Directive:
Of the lines in this listing, how many contain the word "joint"? Give the number and nothing else.

#####

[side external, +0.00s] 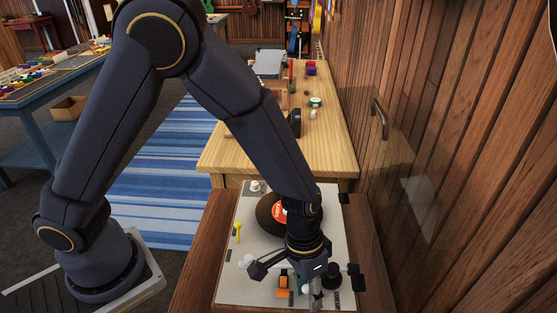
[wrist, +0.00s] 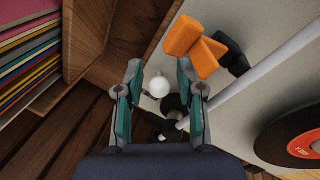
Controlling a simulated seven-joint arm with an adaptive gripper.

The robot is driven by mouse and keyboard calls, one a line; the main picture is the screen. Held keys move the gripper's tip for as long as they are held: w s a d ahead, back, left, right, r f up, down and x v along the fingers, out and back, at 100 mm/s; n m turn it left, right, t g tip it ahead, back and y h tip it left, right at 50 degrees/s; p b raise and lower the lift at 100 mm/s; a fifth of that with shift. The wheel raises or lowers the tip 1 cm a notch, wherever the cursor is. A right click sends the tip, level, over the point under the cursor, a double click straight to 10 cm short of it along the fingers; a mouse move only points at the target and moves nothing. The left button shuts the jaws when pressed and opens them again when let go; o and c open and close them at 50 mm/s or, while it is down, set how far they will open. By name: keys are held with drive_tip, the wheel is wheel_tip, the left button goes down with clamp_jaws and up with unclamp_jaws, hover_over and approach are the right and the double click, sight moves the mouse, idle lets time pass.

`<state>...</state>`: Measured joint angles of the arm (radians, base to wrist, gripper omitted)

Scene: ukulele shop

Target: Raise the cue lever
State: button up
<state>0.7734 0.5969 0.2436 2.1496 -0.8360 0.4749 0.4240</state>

#####

Completed task:
2